I wasn't excited about the races. I've been bleated and whined 'But I don't waaaant to!' to anyone who was kind enough to ask me how training was going. And I meant it. I did. Not. Want. To. If I could, I would have gone back to my May self and stopped her signing up.

But then...

Tuesday. Run Dem Crew. My favourite night of the week. A short and sweet taper run for those of us doing Run To The Beat. Two miles in, I felt a sharp pain in my knee, but I ran through it. Turns out that was not a wise move - on Wednesday, I was in agony. It hurt to walk, especially down stairs. But here's the important part - instead of congratulating myself on my injury and rushing to Twitter to declare I'd have to pull out of RTTB, I was gutted. I mean, I know I'd been complaining about running, but I didn't not want the option, y'know?
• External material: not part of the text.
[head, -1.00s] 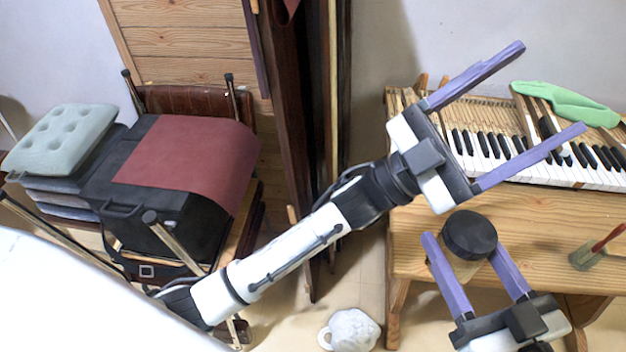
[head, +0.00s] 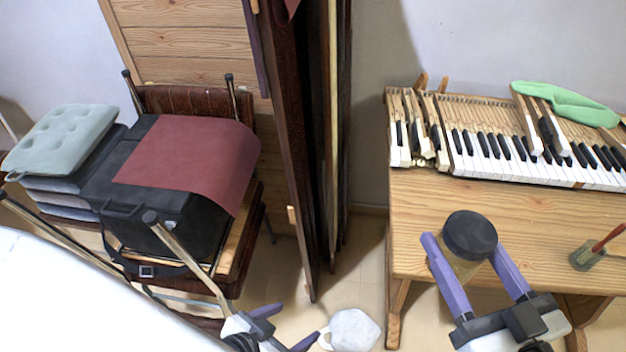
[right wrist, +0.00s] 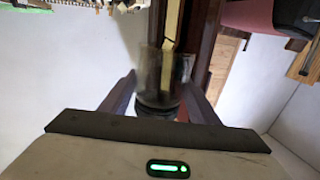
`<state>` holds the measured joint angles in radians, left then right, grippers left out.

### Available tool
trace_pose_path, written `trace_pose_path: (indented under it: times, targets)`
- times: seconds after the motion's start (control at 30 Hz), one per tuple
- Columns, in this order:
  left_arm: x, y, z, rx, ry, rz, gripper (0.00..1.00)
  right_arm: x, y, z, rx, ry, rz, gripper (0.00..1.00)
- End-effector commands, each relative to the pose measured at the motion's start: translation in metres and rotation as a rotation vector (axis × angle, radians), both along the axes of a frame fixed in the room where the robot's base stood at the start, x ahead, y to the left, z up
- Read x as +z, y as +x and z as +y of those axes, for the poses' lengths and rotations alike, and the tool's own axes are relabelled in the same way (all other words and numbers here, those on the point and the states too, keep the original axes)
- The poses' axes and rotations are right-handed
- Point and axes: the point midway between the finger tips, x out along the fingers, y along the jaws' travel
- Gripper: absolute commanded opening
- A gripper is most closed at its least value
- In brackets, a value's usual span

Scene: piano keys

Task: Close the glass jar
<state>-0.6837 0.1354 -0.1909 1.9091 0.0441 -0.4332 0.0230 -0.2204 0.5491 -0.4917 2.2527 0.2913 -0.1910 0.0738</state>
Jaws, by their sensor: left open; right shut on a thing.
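The glass jar (head: 462,267) is see-through and held upright above the front edge of the wooden desk. Its round black lid (head: 470,234) sits on top over the mouth; I cannot tell how tightly. My right gripper (head: 478,258) is shut on the jar, one purple finger on each side. In the right wrist view the jar (right wrist: 165,68) shows between the fingers, with the dark lid end (right wrist: 157,102) nearer the camera. My left gripper (head: 284,325) is open and empty at the bottom of the head view, far left of the jar.
The wooden desk (head: 430,225) carries piano keys (head: 500,160), a green cloth-like piece (head: 565,103) and a small pot with a red-handled tool (head: 583,256). A white mug-like object (head: 352,330) is on the floor. Stacked chairs and a black case (head: 165,220) stand left.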

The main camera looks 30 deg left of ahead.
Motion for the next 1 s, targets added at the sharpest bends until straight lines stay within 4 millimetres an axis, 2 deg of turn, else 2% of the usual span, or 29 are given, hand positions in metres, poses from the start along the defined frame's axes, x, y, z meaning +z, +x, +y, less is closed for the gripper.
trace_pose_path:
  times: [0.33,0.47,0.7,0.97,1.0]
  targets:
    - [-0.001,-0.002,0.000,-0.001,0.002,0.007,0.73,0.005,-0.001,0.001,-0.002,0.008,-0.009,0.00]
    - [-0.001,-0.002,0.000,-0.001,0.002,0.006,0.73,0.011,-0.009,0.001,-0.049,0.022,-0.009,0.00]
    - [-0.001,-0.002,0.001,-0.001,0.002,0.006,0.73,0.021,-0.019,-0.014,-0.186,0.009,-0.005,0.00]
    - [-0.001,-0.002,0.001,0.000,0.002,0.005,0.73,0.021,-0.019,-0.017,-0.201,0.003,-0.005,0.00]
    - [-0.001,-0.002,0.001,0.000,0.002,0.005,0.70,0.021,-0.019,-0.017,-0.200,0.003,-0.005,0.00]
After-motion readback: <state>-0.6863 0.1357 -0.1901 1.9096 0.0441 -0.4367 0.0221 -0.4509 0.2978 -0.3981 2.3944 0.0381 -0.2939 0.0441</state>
So I sulked, and didn't tell Twitter that I'd have to pull out because I was clinging on to the hope that I'd wake up the next day and my knee would be fine, and I'd be able to race.

So when I woke up this morning to discover the worst of the pain had gone, I decided it was time for an attitude overhaul (just in time, with three days to go before RTTB). No more moaning, no more hating - I've trained for these runs *ahem*, I want to run them and I want to run them well. And that's what I'm going to do. So thank you, Running Gods, for the test.

Monday, 12 September 2011

63 days later

I know this has nothing to do with anything I'm saying, 
but I'm hoping it'll make you forgive me. 

Is there a blogging version of Social Services? If so, you guys should have reported me for abandonment. Apparently I took an nine week long summer holiday from my blog without telling you. For shame. I won't bore you with excuses or the mundane details of the last 63 days, but here are a few highlights:

I joined Run Dem Crew. I can't even begin to tell you how much I love it.

I celebrated something fabulous happening to my best girl.

I clocked up some miles training for Run To The Beat and the Royal Parks Half Marathon 
(but definitely not as many as I should have).